Esta regra exprime, antes de mais, a
exigência, derivada da natureza excepcional da prisão preventiva, de que ela
seja temporalmente delimitada (v. Acórdão n.º 246/99, embora os prazos se
contem para cada processo: Acórdãos n.ºs 298/99 e 584/01), o que tem como
consequência que não pode haver hiatos temporais subtraídos à contagem desses
prazos, sob pena de estes serem subvertidos (Acórdão n.º 137/92).

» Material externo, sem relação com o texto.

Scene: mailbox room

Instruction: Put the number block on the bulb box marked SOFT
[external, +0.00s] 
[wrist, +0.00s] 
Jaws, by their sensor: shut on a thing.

Por outro lado, os prazos de prisão
preventiva estão sujeitos ao princípio geral de proporcionalidade (Acórdãos
n.ºs 137/92 e 246/99), muito embora, tal como sucede em casos semelhantes, não
seja fácil precisar as exigências concretas que daí derivam para a exacta
situação da fronteira entre o constitucionalmente lícito e o
constitucionalmente vedado (v., ilustrativo, o Acórdão n.º 246/99).”

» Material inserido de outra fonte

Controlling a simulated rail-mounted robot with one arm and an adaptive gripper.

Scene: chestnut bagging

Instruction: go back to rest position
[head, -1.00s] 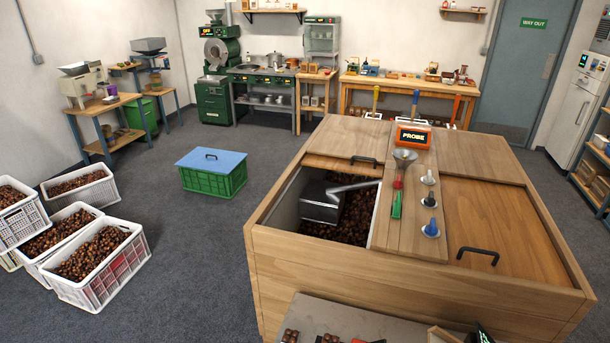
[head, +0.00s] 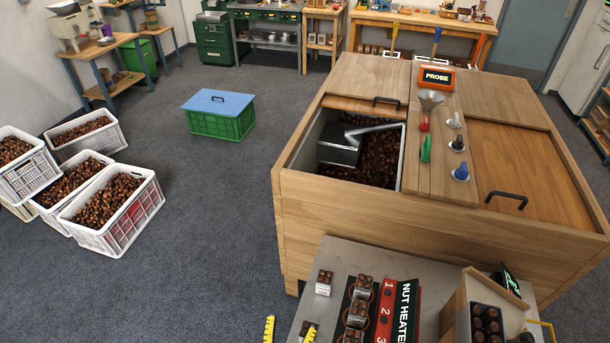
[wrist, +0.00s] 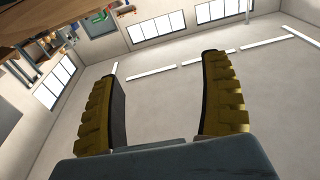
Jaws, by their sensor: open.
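My gripper (wrist: 160,75) is open in the wrist view. Its two yellow ridged fingers stand wide apart with nothing between them. Beyond them are a pale ceiling or wall and windows. In the head view only the yellow fingertips (head: 289,331) show at the bottom edge, in front of the grey table's left part. The rest of my gripper is out of that view.
A wooden chest (head: 430,222) stands ahead, its open bin holding chestnuts and a metal scoop (head: 342,148). The grey table (head: 330,258) in front carries the nut heater (head: 403,302) and chestnut cups. White chestnut crates (head: 140,216) stand left.

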2.3. O Tribunal Constitucional nunca foi directamente confrontado
com a questão de constitucionalidade que constitui objecto do presente recurso.
No entanto, já teve oportunidade de emitir pronúncia sobre questões relativas à
prisão preventiva, de que é possível extrair contributos úteis parta a decisão
do presente caso.
Assim, logo no Acórdão n.º 246/99 (que não julgou
inconstitucional a norma que resulta da conjugação do n.º 3 do artigo 54.º do
Decreto‑Lei n.º 15/93, de 22 de Janeiro, e do n.º 3 do artigo 215.º do
CPP, segundo a qual, quando o procedimento respeita aos crimes de tráfego de
droga, desvio de precursores, branqueamento de capitais ou de associação criminosa,
os prazos máximos da prisão preventiva são, ope
legis, os referidos no n.º 3 do artigo 215.º do CPP, sem necessidade da
qualificação do processo, por despacho judicial, como de excepcional
complexidade, estando em causa nesses autos o prazo de prisão preventiva até
dedução da acusação), o Tribunal Constitucional salientou a natureza excepcional da prisão
preventiva, expressamente consagrado no n.º 2 do artigo 28.º da CRP desde a
revisão de 1997, a que está ligado o seu carácter
subsidiário (mesmo n.º 2) e temporalmente
limitado (n.º 4), tendo entendido que este último carácter (único em causa
no recurso) não era violado pelas normas impugnadas, “porque o alargamento dos prazos não equivale, como é óbvio, ao seu
afastamento, à admissão de prisão preventiva independentemente de limites
temporais ou à fixação de limites tão dilatados que, na prática, o frustrassem”.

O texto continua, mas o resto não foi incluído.